When living in Iraq, Amira was tortured by a man she believed to be Sayid while he was working for the Republican Guard. Her torture involved being scalded with hot oil which left permanent scars on her arms. Her husband told Sayid that she was forced to confess to something (harboring enemies of the state) which she never did. Sometime after this, Sami and Amira moved to Paris, France. Together they opened up a restaurant, Le Jardin Croissant Fertile, with Amira in charge of the kitchen.
When living in Paris, Amira one day glimpsed Sayid working in a restaurant and instantly recognized him as her former interrogator. Her husband lured Sayid into their restaurant, pretending to offer him a job as chef. He chained Sayid to a floor grate and refused to let him go until he admitted what he had done to Amira. Sayid admitted to being a torturer in the Republican guard, but said that he had never seen Amira and wouldn't hurt a woman. Sami beat him severely, and would have killed him, but Amira prevented him from finishing the job.
Amira later spoke to Sayid one-on-one and told him a story of how when she and her husband first arrived in Paris, she was afraid to ever leave their apartment. However she said one day from her window she witnessed a cat being tortured by children in an alley near her apartment; she said this gave her a reason to leave her apartment - to rescue the cat.
Amira took the cat in and looked after it however she said that every once and awhile the cat would bite or scratch her because sometimes it would forget that it was safe. She said that she could forgive it, however, because she knew what it was like to never feel safe - because of what Sayid did to her.

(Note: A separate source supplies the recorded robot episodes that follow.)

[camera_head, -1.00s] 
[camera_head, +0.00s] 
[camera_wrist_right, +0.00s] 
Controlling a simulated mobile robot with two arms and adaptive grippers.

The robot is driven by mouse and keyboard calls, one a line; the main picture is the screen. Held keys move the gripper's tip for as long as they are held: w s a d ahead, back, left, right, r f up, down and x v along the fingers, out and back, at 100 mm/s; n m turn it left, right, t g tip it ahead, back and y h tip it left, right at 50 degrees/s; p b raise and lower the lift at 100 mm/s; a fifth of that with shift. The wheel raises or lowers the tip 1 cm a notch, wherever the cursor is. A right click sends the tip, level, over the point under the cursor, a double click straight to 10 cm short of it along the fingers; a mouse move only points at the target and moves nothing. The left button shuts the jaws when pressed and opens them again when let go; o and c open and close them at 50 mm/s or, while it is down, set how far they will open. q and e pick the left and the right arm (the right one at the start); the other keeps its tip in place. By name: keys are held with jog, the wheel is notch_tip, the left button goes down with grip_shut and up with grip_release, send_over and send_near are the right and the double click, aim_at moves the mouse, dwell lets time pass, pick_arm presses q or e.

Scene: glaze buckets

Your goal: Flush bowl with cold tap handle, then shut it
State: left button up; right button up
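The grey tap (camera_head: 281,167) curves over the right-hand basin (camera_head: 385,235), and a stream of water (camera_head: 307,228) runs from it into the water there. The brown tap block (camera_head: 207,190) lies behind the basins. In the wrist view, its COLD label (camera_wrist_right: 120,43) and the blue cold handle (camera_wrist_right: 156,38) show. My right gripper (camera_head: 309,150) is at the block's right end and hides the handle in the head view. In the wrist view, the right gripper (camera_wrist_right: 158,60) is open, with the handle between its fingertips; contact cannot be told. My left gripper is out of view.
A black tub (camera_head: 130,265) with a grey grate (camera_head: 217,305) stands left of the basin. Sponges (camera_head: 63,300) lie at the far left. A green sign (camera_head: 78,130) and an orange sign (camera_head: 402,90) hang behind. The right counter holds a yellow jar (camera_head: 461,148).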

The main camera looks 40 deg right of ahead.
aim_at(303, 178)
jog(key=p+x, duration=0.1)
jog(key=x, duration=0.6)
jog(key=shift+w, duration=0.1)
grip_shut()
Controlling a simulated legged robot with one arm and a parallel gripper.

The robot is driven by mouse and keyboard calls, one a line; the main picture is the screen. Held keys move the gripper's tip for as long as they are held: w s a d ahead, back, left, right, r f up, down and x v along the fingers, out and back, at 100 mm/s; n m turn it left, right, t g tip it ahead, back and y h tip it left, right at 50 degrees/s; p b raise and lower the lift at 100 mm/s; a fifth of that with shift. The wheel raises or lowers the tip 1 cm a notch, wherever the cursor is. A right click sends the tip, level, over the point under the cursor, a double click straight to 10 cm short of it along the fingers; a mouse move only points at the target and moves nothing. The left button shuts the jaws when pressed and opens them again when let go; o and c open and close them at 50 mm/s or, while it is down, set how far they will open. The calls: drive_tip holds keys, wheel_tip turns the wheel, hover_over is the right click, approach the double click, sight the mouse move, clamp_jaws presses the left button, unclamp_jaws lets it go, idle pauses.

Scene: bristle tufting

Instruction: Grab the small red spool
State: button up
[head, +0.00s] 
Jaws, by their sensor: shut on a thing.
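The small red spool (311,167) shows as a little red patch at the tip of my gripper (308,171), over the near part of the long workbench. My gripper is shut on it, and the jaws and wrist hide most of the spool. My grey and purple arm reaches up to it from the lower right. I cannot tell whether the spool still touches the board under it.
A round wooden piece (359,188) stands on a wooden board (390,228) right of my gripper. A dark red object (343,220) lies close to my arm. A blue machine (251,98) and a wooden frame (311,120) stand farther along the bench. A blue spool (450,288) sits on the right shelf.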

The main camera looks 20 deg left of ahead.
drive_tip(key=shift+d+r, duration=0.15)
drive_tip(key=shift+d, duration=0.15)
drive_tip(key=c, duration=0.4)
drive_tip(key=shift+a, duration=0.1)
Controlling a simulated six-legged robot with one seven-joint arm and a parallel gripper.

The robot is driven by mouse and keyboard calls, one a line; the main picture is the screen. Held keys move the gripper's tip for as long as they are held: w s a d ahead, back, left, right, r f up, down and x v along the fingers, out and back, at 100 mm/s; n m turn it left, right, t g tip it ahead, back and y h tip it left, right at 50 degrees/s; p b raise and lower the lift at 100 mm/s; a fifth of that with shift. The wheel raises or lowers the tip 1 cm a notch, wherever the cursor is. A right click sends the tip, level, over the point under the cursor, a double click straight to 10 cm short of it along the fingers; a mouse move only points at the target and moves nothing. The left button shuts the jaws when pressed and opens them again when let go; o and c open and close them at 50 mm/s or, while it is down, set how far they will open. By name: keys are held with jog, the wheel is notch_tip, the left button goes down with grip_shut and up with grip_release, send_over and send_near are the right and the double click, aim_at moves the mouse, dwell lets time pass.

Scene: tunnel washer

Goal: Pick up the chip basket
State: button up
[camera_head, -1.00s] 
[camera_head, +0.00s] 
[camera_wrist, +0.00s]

Amira then asked Sayid to show her the respect of acknowledging what he had done to her and that he remembers her. Sayid was moved to tears and told her that he remembered torturing her and that he was haunted by her face ever since he left Iraq. Sayid expressed great remorse for torturing Amira and she told him that she forgave him. She said that she would tell her husband that she was mistaken about Sayid's identity, and to let him go.
When Sayid asked Amira why she would let him go, she said that every human is capable of being cruel, but she said that she would not "do that." ("Enter 77")
Amira is of Arabic and Hebrew origin, and its meaning is "princess; treetop, proverb, or sheaf of corn".